USHL teams play 60-game seasons, which is nearly double that of a college team. Briggs’ experience reflects on his game-time poise. His biggest adjustment in Minnesota has been to the speed of the game.

“He made a comment to (volunteer goalie coach) Robb Stauber the other day that the game is slowing down for him, and that means he is starting to see the play,” Motzko said. “We’re throwing him right into the fire, and we’re very encouraged here.”

Still earning his place

Despite his strong showing last weekend, Briggs has yet to win the sole starting job at goaltender. Minnesota’s season is only six games old, and the Gophers are far from peaking as a team.
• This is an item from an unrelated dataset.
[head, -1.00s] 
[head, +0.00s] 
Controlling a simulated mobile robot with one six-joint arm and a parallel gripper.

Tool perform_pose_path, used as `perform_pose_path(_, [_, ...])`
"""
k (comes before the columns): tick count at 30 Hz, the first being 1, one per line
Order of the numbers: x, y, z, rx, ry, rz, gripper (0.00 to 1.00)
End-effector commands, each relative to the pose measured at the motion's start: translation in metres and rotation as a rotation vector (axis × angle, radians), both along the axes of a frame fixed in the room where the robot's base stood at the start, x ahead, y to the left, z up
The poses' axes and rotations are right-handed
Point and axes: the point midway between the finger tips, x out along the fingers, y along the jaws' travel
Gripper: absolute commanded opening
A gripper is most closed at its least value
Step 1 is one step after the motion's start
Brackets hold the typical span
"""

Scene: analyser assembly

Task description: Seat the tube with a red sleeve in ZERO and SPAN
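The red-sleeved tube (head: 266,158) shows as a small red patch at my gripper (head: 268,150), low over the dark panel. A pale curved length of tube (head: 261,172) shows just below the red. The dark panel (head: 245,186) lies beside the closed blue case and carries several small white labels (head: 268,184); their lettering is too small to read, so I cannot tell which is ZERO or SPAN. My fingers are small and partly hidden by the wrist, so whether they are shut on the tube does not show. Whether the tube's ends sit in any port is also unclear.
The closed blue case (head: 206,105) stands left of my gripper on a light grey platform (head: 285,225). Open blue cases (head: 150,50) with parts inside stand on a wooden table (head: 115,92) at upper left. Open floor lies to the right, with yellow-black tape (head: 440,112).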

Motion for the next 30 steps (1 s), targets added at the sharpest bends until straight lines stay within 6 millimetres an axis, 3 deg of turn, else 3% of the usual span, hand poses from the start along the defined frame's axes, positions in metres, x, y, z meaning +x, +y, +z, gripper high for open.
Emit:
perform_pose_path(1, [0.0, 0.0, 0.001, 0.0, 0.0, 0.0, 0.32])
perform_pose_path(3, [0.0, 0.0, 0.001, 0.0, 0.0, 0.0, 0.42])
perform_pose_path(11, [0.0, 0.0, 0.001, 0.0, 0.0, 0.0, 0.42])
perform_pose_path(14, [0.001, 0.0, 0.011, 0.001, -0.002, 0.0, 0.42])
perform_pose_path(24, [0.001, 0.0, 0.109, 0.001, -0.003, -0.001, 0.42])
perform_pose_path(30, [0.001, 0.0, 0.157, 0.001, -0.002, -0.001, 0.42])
But whether the starting goaltender job for the rest of the season goes to Briggs or junior Justin Johnson is less important than Briggs’ place in the future of Gophers hockey.

Briggs’ role suddenly became more important when Travis Weber, Minnesota’s starting goaltender last year, decided not to return to the team.

“We thought originally that Travis would be our number one goaltender and (Briggs) would come in and press J.J. for the number two spot,” Lucia said.

Now with Briggs splitting time with Johnson, the Gophers are relying on him right off the bat.

But the abrupt change in responsibility did not change Briggs’ outlook on his freshman season.

“I wanted to come in and challenge for the starting job,” Briggs said. “We’ll see what happens, but I want to start as many games as possible as a freshman and take it from there.”